[EXCERPTED DATA]
_____
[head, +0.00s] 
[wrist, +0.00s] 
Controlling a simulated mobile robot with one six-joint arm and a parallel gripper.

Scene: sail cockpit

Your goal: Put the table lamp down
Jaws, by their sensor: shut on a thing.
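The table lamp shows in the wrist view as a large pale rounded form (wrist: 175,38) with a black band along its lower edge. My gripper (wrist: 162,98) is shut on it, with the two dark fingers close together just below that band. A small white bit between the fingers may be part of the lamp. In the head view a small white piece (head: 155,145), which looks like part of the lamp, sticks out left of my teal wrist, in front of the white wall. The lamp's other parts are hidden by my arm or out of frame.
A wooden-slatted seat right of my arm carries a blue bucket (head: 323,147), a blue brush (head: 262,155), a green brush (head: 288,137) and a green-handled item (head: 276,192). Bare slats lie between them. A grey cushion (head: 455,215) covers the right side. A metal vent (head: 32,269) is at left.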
_____
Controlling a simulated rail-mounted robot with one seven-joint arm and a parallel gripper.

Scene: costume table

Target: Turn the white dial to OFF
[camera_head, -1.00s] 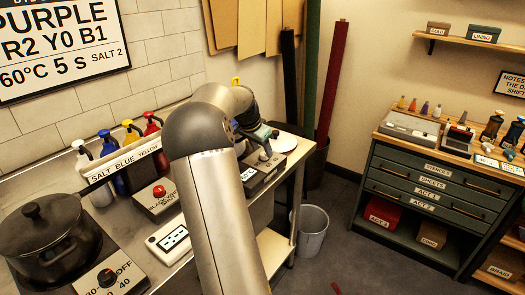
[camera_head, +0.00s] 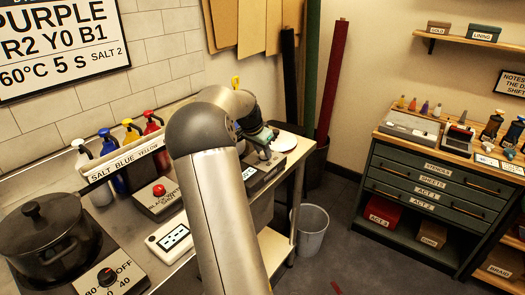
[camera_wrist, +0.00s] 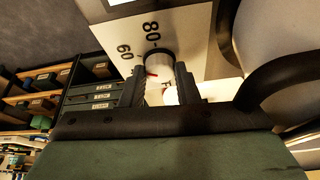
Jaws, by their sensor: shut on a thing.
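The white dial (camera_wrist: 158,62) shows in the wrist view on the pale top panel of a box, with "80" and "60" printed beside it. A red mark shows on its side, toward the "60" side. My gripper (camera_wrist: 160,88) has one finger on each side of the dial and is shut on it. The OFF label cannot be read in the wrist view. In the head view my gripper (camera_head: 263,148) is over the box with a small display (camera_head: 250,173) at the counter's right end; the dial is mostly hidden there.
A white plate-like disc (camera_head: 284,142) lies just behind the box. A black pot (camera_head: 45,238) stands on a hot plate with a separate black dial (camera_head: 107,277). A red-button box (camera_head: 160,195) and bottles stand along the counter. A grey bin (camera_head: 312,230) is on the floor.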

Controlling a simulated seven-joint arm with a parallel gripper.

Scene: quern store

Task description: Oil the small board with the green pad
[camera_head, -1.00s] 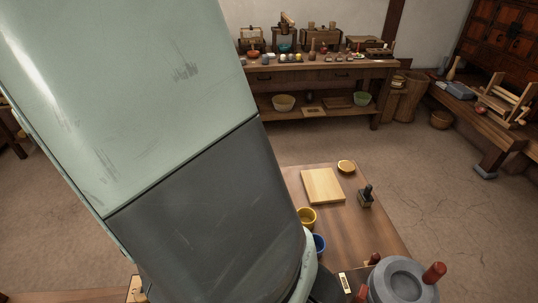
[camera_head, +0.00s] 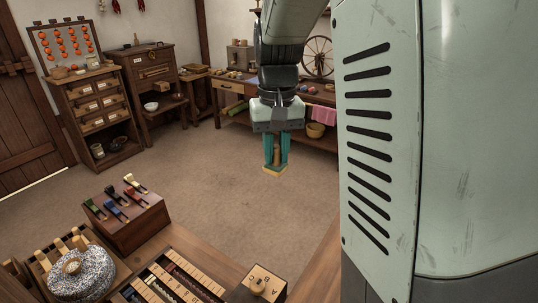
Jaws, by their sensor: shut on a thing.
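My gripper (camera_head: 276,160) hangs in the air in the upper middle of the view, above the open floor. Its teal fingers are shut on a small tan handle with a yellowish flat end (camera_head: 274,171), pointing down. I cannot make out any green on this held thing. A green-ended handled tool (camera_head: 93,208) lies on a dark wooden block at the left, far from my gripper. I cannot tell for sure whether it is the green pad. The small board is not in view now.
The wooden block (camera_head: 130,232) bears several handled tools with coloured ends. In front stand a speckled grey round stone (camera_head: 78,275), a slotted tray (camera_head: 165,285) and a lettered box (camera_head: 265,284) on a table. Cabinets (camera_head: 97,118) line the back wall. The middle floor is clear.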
_____
[YOUR TASK] Scan the data for the word "robot" and copy every line where it shows up.

[RESULT OF THE TASK]
Controlling a simulated mobile robot with one six-joint arm and a parallel gripper.
Controlling a simulated rail-mounted robot with one seven-joint arm and a parallel gripper.

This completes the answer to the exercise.